Definition 4 ([5]). For a non-empty subset \(F\) of a quasi-ordered residuated system \(\mathfrak{A}\) we say that the implicative filter of \(\mathfrak{A}\) if (F2) and the following condition

  • (IF)   \((\forall u,v,z \in A)((u \rightarrow (v \rightarrow z) \in F \, \wedge \, u \rightarrow v \in F)\, \Longrightarrow \, u \rightarrow z \in F)\)
are valid.

Example 9. In Example 7, filter \(\{1,3\}\) is an implicative filter in \(\mathfrak{ A }\).

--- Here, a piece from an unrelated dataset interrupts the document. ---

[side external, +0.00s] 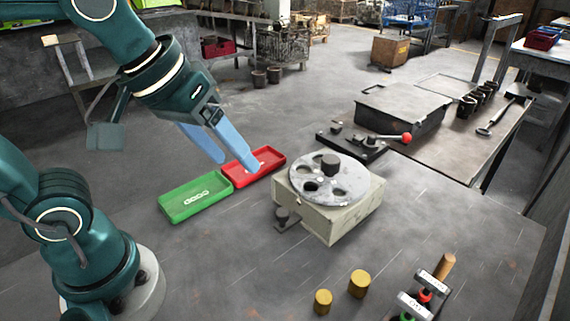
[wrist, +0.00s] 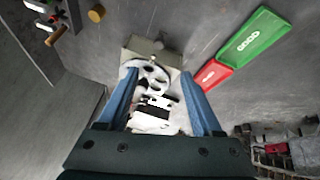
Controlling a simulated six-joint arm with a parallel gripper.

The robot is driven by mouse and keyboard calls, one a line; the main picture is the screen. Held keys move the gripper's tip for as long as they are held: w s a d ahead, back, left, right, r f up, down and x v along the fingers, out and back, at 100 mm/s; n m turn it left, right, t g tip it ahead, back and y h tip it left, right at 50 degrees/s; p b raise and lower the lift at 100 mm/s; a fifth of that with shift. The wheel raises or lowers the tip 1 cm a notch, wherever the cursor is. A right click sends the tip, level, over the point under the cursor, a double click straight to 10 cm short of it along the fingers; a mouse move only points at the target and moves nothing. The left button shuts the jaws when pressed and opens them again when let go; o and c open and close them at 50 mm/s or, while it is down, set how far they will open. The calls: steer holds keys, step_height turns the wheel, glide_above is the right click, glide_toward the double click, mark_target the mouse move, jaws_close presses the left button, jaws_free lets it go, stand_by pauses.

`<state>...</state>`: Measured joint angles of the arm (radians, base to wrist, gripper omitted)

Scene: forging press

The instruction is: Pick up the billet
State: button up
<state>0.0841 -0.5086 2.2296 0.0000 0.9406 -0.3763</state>
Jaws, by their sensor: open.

Definition 5. ([6]) Let \(\mathfrak{A}\) be a QRS and \(x\) be a fixed element of \(A\). A non-empty subset \(F\) of \(A\) is called an associated filter of \(\mathfrak{A}\) with respect to \(x\) (briefly, \(x\)-associated filter of \(\mathfrak{A}\)) if it satisfies the condition (F2) and

  • (FA)   \((\forall y, z \in A)((x \rightarrow (y \rightarrow z) \in F \, \wedge \, x \rightarrow y \in F)\, \Longrightarrow \, z \in F)\)
By an associated filter of \(\mathfrak{A}\), we mean an \(x\)-associated filter of \(\mathfrak{A}\) for all \(x\) in \(A\).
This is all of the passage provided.